__AIM OF THE TASK__
State only the number of lines that contain the string "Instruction".

○ ○ ○ ○

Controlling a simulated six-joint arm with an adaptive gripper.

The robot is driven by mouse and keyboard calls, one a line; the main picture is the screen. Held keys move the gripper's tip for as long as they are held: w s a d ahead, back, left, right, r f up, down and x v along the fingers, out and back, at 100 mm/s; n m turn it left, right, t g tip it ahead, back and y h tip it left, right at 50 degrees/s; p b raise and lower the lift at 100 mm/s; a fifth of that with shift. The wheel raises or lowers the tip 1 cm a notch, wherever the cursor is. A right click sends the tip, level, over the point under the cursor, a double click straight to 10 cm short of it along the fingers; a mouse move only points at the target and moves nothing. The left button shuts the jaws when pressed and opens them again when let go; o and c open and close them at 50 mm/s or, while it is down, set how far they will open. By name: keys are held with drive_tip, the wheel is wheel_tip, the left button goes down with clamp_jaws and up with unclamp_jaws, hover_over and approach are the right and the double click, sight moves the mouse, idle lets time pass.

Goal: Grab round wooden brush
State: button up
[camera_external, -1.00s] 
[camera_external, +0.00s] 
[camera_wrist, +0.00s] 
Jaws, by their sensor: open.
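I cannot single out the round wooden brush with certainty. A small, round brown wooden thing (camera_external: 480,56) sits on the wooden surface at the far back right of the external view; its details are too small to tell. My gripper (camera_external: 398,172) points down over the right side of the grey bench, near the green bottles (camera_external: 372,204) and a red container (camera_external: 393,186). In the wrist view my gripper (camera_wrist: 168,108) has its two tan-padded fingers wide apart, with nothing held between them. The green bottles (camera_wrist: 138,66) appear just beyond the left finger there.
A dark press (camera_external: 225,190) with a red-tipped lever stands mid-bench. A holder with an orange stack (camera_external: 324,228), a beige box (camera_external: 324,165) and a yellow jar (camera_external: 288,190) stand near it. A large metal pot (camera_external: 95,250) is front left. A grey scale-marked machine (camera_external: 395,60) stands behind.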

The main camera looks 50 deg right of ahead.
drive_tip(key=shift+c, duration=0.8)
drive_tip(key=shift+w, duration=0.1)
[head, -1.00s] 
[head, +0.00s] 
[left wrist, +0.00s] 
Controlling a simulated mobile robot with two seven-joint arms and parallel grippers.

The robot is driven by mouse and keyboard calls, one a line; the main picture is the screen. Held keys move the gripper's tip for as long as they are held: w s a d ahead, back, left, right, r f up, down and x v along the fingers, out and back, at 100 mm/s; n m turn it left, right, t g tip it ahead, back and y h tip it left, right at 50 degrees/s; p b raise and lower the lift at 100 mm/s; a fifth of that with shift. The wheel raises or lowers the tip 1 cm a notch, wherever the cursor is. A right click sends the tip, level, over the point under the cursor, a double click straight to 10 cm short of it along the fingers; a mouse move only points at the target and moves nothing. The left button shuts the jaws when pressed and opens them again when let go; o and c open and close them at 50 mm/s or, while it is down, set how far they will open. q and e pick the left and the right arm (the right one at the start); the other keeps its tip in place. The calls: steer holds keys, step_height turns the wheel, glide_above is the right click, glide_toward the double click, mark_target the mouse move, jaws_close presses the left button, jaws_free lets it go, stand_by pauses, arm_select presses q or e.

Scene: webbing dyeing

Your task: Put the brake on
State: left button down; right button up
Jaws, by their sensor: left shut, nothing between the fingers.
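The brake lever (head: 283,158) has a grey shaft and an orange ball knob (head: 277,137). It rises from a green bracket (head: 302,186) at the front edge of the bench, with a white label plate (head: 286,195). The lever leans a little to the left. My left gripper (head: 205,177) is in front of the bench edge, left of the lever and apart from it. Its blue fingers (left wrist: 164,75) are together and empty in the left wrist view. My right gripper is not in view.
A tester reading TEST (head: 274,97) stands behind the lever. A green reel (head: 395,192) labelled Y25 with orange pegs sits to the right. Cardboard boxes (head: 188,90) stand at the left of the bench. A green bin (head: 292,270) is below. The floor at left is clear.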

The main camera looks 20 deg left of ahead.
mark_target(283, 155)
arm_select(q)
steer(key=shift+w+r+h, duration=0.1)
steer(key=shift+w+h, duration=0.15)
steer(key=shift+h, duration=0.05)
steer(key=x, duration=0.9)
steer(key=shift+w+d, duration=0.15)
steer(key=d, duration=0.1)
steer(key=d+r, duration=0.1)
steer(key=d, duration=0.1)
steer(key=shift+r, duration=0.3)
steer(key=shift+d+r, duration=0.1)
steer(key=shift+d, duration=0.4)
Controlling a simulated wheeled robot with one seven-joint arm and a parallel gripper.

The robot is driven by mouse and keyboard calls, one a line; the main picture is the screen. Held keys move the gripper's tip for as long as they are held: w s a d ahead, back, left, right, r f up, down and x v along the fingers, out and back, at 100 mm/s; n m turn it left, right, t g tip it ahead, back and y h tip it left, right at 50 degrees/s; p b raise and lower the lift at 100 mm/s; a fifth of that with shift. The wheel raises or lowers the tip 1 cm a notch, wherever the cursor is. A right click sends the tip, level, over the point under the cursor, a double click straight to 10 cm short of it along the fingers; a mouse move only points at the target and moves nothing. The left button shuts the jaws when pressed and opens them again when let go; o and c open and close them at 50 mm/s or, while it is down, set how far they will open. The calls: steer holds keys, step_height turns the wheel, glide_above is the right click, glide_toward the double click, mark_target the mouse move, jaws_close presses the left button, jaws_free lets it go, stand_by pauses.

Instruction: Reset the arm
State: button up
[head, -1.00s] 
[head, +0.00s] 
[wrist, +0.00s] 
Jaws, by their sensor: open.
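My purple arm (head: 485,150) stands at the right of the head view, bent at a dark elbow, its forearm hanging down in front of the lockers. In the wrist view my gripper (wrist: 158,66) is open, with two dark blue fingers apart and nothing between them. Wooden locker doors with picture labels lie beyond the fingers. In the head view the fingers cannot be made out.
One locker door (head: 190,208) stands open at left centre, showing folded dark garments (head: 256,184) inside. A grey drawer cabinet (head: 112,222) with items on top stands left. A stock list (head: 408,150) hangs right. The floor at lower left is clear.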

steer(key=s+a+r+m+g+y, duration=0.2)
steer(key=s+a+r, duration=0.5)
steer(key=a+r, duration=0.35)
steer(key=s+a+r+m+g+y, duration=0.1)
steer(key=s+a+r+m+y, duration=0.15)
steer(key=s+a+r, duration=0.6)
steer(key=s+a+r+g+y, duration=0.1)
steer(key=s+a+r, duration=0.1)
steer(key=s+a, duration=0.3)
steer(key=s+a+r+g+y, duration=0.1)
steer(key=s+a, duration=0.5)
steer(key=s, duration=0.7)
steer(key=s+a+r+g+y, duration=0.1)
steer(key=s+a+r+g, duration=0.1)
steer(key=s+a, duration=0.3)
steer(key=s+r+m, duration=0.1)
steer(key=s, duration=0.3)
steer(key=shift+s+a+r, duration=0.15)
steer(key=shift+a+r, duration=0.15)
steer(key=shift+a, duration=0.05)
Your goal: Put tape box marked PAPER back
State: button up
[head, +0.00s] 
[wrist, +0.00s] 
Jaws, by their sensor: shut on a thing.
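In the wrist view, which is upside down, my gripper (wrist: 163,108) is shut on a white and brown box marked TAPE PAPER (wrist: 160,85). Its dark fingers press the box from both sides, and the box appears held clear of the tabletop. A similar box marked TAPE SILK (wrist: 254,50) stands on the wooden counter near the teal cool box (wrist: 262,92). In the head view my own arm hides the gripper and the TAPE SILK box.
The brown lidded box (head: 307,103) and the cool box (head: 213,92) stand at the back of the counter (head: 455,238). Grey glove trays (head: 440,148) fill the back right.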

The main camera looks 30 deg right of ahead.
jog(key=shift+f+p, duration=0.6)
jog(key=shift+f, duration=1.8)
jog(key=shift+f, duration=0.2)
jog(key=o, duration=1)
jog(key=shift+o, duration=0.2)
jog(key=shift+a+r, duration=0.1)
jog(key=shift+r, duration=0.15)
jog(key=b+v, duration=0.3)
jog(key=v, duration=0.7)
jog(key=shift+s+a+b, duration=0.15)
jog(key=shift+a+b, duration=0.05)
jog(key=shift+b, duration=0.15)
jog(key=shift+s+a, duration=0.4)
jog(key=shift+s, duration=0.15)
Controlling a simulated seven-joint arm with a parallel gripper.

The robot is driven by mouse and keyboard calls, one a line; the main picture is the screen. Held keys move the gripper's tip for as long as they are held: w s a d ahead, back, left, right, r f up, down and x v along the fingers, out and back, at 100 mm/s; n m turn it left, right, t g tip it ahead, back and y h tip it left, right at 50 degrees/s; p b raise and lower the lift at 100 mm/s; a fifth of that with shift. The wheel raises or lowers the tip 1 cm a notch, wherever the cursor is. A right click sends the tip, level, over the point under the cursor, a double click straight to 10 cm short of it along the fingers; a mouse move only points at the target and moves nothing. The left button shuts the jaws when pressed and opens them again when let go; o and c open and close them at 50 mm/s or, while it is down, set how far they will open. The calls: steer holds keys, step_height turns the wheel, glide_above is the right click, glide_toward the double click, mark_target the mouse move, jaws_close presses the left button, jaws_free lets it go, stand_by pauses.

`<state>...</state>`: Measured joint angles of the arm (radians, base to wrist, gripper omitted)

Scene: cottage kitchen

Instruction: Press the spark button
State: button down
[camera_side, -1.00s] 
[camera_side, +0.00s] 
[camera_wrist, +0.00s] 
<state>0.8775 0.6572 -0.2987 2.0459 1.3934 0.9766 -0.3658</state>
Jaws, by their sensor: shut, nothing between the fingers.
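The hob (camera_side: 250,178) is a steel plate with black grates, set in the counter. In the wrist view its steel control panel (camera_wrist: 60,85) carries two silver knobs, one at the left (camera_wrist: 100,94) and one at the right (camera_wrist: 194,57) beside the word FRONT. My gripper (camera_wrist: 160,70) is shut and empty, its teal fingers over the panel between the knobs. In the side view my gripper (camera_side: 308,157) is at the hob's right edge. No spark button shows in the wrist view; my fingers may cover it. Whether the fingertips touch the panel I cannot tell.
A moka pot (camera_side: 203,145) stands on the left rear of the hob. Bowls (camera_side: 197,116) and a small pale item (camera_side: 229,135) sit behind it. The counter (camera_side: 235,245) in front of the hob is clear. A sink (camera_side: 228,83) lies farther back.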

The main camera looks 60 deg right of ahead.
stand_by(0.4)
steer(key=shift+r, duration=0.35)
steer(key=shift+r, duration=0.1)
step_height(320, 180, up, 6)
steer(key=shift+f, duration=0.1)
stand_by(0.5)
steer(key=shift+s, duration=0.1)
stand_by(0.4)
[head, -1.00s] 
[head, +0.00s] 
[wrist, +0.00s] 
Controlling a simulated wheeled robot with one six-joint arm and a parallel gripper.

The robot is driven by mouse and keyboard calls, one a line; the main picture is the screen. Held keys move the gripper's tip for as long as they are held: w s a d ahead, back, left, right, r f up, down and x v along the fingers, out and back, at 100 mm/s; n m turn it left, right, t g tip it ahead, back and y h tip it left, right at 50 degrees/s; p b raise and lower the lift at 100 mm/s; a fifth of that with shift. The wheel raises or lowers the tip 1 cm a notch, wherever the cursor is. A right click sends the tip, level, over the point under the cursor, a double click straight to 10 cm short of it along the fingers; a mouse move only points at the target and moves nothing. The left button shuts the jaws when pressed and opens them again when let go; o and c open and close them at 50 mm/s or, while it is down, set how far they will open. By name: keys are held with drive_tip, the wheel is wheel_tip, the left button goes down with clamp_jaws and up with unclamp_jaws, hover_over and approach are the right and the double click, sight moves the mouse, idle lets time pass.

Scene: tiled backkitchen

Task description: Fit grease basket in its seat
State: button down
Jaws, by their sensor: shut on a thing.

○ ○ ○ ○

__IN RESPONSE__
2